自分は絶対にしないと思い込んでいた行動がいくつかある。女性アイドルに夢中になることはその一つである。どれほど可愛いとしても少女が歌い踊る様を愛でる趣味など欠片も無かった。ところがこの2年ほど毎日のように、あるアイドルグループの動画を観て、音源を聴いている。コンサートなどの動画を喜んで眺めている。仕事で使っているパソコンの待ち受け画面はそのグループのボーカリストの写真にしてある。

 しかも50代半ばにしてファンクラブというものに初めて入り、コンサートが開かれるたびに申し込んでは当落に一喜一憂するようになった。そのアイドルグループは5年以上活動しているにもかかわらず持ち歌が10数曲しかなく、5、6種類発売されている映像ディスクに入っている曲目はほぼ同じなのだが、切符の抽選に外れると悔し紛れにディスクを買い、深夜鑑賞している。

 アイドルの話から始めたのは今、そのことしか頭にないからだ。いや、これは誇張である。正しく書くと、ある問題とそのアイドルで頭の中は占有されている。ある問題とは労働、日本型雇用、生産性、女性活躍、少子高齢化などで、これらを主題とする書籍の編集に昨年から没頭していた。前回の本欄で「筆者が今抱えている大きな仕事は『時短』に関するものでITとはほぼ関係ない。時短ないし時間当たり労働生産性という言葉で頭の中が占有されているため本原稿も同じ題目にした」と書いたのは、この本のことであった(『「年収は下がりますが6時に必ず帰れます」』参照)。
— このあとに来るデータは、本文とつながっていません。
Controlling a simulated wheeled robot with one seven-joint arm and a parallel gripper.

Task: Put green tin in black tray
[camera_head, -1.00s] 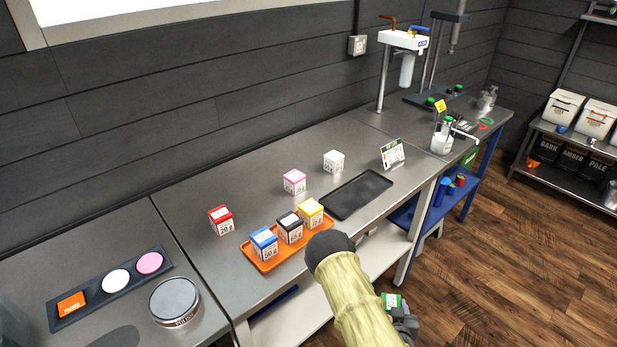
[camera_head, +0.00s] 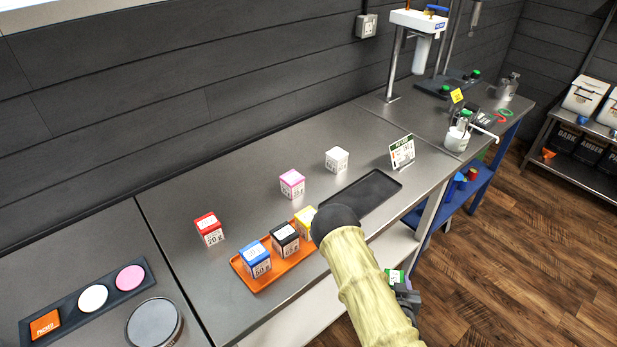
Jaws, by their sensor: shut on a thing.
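The green tin (camera_head: 396,276) shows as a small green and white patch beside my arm, at the lower middle of the view. My gripper (camera_head: 404,290) is shut on it, in front of the bench edge and over the floor side. Most of the gripper and tin is hidden behind my arm. The black tray (camera_head: 376,188) lies flat and empty on the steel bench. My arm covers its near left corner.
An orange tray (camera_head: 262,283) holds blue, black and yellow tins. Red (camera_head: 209,229), pink (camera_head: 292,184) and white (camera_head: 337,160) tins stand loose on the bench. A small sign (camera_head: 402,152) stands just behind the black tray's right end.

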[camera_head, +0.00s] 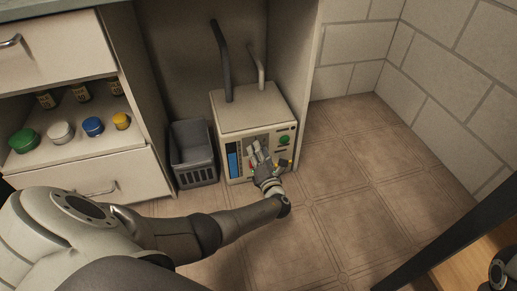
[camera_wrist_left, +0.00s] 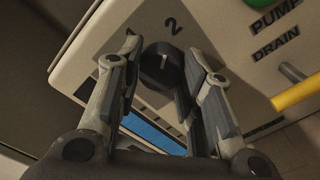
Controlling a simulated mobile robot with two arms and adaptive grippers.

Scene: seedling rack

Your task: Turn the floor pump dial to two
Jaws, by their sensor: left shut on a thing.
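The floor pump (camera_head: 252,112) is a cream box on the floor under the counter, with two grey pipes rising from its top. My left gripper (camera_head: 260,155) is at its front panel. The wrist view shows the black round dial (camera_wrist_left: 162,66) between the fingers of my left gripper (camera_wrist_left: 160,80), which are shut on it. A printed "2" is beside the dial, toward the top of the picture. A short pale line marks the dial's face. In the head view the gripper hides the dial.
On the panel are a green button (camera_head: 285,140), a yellow drain lever (camera_wrist_left: 295,92) and a blue strip (camera_wrist_left: 150,130). A grey basket (camera_head: 192,153) stands left of the pump, beside a shelf cabinet (camera_head: 115,158). Tiled floor to the right is clear.

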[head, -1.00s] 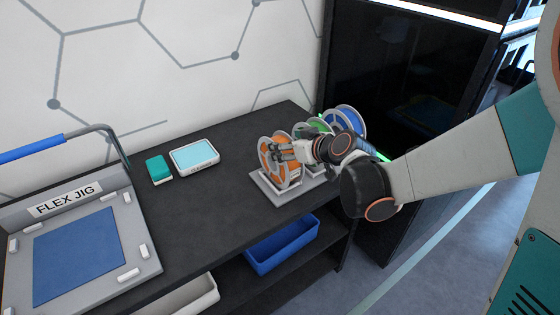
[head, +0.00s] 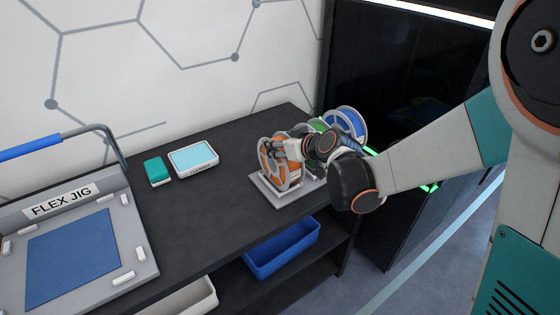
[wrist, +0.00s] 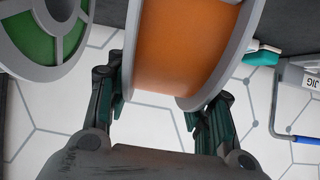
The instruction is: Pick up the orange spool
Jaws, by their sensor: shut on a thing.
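The orange spool (head: 269,158) has grey flanges and stands upright on a light grey stand (head: 264,189) on the dark table. My gripper (head: 281,149) is at the spool's upper right side in the head view and partly covers it. In the wrist view the orange spool (wrist: 185,45) fills the upper middle. My gripper (wrist: 160,100) is shut on it, with one dark finger at each flange. The head view does not show clearly whether the spool's bottom touches the stand.
A green spool (head: 316,126) and a blue spool (head: 346,121) stand behind, close to my gripper. A teal block (head: 155,169), a small screen device (head: 193,158) and a flex jig (head: 75,255) lie to the left. A blue bin (head: 282,250) sits on the shelf below.

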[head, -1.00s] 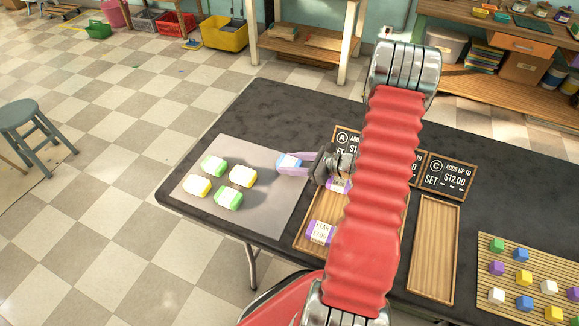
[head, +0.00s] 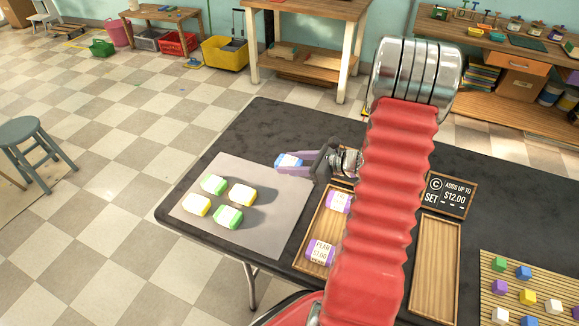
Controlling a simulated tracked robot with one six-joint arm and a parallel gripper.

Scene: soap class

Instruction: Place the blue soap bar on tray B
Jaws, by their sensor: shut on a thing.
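The blue soap bar (head: 291,160) with a pale label is held between the purple fingers of my gripper (head: 284,162). My gripper is shut on it, above the table past the back right edge of the grey mat (head: 262,228). A wooden tray (head: 308,257) with two purple labelled bars lies just right of the mat, partly behind my arm. An empty wooden tray (head: 434,262) lies right of my arm, below the sign marked C (head: 448,194). My red arm covers the space between these trays, so tray B and its sign cannot be made out.
Two green bars (head: 228,217) and two yellow bars (head: 242,195) lie on the mat. A slatted board (head: 490,266) with several coloured cubes is at the right. The dark table (head: 290,124) is bare behind the mat.

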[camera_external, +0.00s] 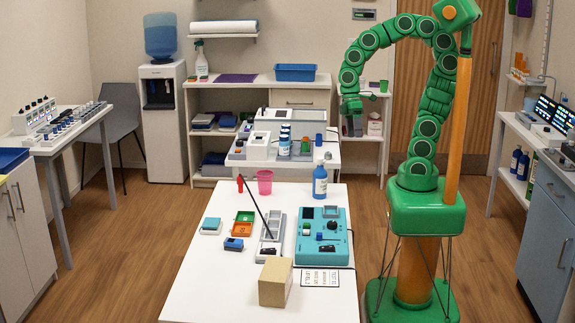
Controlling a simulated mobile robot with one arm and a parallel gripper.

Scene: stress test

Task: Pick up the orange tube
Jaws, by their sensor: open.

 書籍を一冊編集しようとすると、ざっと10万字前後の文章と数カ月格闘することになる。どこに何が書いてあったか、大体のところを覚えていないといけないから頭の中は本のことで一杯になってしまう。書籍の編集中に、とあるIT企業の相談に乗ったのだが、相手が最新の分散処理技術を説明しているのに「時短につながるのか」「労働生産性は上がるか」「雇用に影響しないか」といった質問ばかり浮かんできた。

 三連休を費やし、3月22日にその書籍の編集作業をついに終えた。ところが何かあるたびに仕事を無茶振りしてくる上司の上司から「生産性向上についてまとめよ」という指示が来た。はっきり言って生産性と聞くともう胸が一杯なのだが拒否できず、引き続き生産性について考えている。そこへITproの「記者の眼」欄に書く順番が回ってきたが時短や生産性について前回書いてしまった。それ以外に書けそうな題材となると女性アイドルグループしか残っていない。もうしばらくするとITプロフェッショナルにも関連する話になるはずなのでお付き合い頂きたい。